StableAdam Optimizer
StableAdamW was introduced by Wortsman et al in Stable and low-precision training for large-scale vision-language models. StableAdamW is a AdamW-Adafactor hybrid, porting Adafactor’s update clipping into AdamW
as a per parameter learning rate modification. StableAdamW’s update clipping outperforms gradient clipping on downstream tasks while avoiding model training instability.
This implementation of StableAdam
also includes L2 weight decay from Adam, which is not included in the paper.
In addition to a fastai native implementation, StableAdam
has a fused ForEach implementation.
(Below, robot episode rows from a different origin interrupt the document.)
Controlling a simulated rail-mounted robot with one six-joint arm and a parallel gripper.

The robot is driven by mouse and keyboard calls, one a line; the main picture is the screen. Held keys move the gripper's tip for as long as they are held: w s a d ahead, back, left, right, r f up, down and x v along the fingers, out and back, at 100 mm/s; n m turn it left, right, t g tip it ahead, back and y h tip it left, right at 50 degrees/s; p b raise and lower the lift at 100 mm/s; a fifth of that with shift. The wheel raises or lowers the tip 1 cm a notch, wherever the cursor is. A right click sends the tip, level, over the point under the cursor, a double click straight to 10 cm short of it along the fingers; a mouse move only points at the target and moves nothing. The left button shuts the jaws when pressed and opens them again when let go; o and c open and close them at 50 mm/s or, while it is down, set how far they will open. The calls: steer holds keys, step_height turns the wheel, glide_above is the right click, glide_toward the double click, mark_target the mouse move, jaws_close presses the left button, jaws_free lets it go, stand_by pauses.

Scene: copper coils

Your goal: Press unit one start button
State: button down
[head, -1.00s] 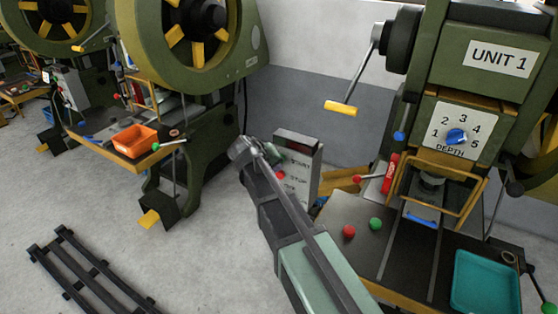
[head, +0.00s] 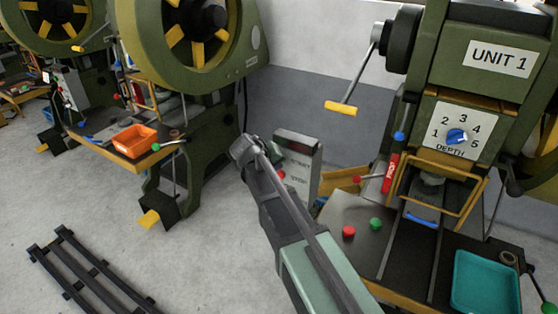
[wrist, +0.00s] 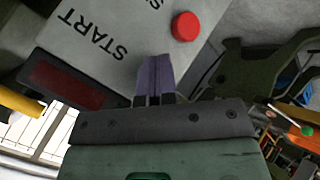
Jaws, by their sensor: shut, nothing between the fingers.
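The grey control box (head: 306,160) with START and STOP lettering stands left of the press marked UNIT 1 (head: 500,58). In the wrist view its pale panel (wrist: 92,60) carries the word START and a red button (wrist: 185,27). The red button also shows partly in the head view (head: 281,175). No start button shows; the spot beside START is covered by my gripper (wrist: 154,62). My gripper is shut and empty, its purple-grey fingertips over the panel by that word. I cannot tell whether they touch it.
The UNIT 1 table holds a red knob (head: 348,231), a green knob (head: 376,223) and a teal tray (head: 487,283). A red extinguisher (head: 390,174) stands behind. Another press with an orange bin (head: 135,141) is at left. A dark rack (head: 85,275) lies on the floor.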

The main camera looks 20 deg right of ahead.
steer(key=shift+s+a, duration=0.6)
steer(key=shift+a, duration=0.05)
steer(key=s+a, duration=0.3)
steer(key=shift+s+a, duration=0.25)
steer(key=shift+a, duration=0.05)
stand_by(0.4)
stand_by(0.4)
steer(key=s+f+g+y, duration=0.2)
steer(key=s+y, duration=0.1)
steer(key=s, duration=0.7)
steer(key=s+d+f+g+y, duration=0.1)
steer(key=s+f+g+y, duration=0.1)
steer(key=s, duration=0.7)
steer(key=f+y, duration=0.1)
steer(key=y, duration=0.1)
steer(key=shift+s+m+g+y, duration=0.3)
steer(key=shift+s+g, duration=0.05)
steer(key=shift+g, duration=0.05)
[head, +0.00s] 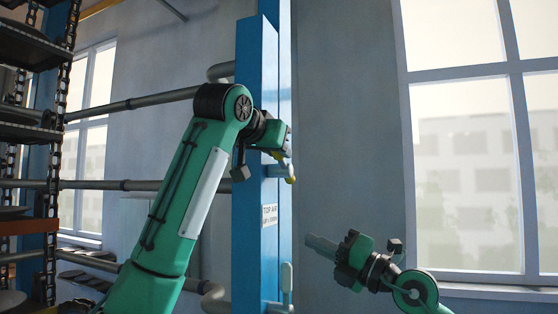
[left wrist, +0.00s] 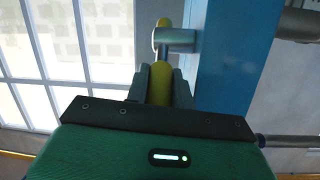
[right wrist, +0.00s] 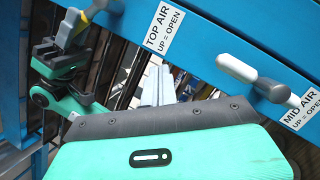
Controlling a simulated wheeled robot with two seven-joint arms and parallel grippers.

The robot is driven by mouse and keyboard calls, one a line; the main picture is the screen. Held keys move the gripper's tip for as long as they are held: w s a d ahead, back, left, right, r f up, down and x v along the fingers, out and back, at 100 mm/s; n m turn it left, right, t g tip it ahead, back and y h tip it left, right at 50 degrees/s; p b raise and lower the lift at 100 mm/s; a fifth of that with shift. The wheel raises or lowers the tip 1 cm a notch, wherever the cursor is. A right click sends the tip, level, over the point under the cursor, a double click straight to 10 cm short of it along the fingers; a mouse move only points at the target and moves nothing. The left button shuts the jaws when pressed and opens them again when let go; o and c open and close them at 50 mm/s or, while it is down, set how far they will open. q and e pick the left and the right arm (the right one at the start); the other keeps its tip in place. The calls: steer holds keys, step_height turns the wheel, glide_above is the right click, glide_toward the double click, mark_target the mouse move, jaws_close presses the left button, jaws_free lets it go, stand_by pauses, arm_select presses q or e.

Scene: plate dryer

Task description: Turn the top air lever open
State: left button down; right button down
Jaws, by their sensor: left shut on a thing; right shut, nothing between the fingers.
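The top air lever has a yellow handle (left wrist: 162,88) on a grey pivot (left wrist: 175,40) at the blue post. My left gripper (left wrist: 160,74) is shut on the handle, with one finger on each side. In the head view my left gripper (head: 285,146) is at the post, and a yellow lever end (head: 291,180) shows just below the pivot. Most of the handle is hidden there. The lever's exact angle is hard to tell. A "TOP AIR, UP = OPEN" label (right wrist: 164,27) is on the post. My right gripper (head: 322,246) is shut and empty, right of the post.
The blue post (head: 257,120) stands mid-view with grey pipes (head: 130,103) running left. A white-handled mid air lever (right wrist: 237,69) sits lower on the post, near my right gripper. A dark rack (head: 30,45) stands at far left. Windows (head: 470,150) fill the right wall.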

See the Fused Optimizer documentation for more details.
StableAdam
StableAdam (params:Union[torch.Tensor,Iterable[torch.Tensor],MutableSeque nce[torch.Tensor],fastcore.foundation.L,fastcore.basics.fastu ple], lr:float, mom:float=0.9, sqr_mom:float=0.99, eps:float=1e-05, wd:float=0.01, decouple_wd:bool=True, foreach:bool=False)
A fastai StableAdam/StableAdamW optimizer with a fused ForEach implementation
Type | Default | Details | |
---|---|---|---|
params | Listified[Tensor] | Model parameters or parameter groups | |
lr | float | Default learning rate | |
mom | float | 0.9 | Gradient moving average (β1) coefficient |
sqr_mom | float | 0.99 | Gradient squared moving average (β2) coefficient |
eps | float | 1e-05 | Added for numerical stability |
wd | float | 0.01 | Optional weight decay (true or L2) |
decouple_wd | bool | True | Apply true weight decay (StableAdamW) or L2 regularization (StableAdam) |
foreach | bool | False | Use fused ForEach implementation |
Returns | Optimizer | StableAdamForEachOptimizer |
stableadam
stableadam (mom:float=0.9, sqr_mom:float=0.99, eps:float=1e-05, wd:float=0.01, decouple_wd:bool=True, foreach:bool=False)
Partial function for the StableAdam/StableAdamW optimizer with a fused ForEach implementation
Type | Default | Details | |
---|---|---|---|
mom | float | 0.9 | Gradient moving average (β1) coefficient |
sqr_mom | float | 0.99 | Gradient squared moving average (β2) coefficient |
eps | float | 1e-05 | Added for numerical stability |
wd | float | 0.01 | Optional weight decay (true or L2) |
decouple_wd | bool | True | Apply true weight decay (StableAdamW) or L2 regularization (StableAdam) |
foreach | bool | False | Use fused ForEach implementation |
Returns | Optimizer | StableAdamForEachOptimizer |
Hyperparameters
Hyperparameter notes from Wortsman et al:
StableAdamW should be the same as AdamW, with β2, or sqr_mom
for fastai optimizers, set to higher values such as 0.99 for best performance.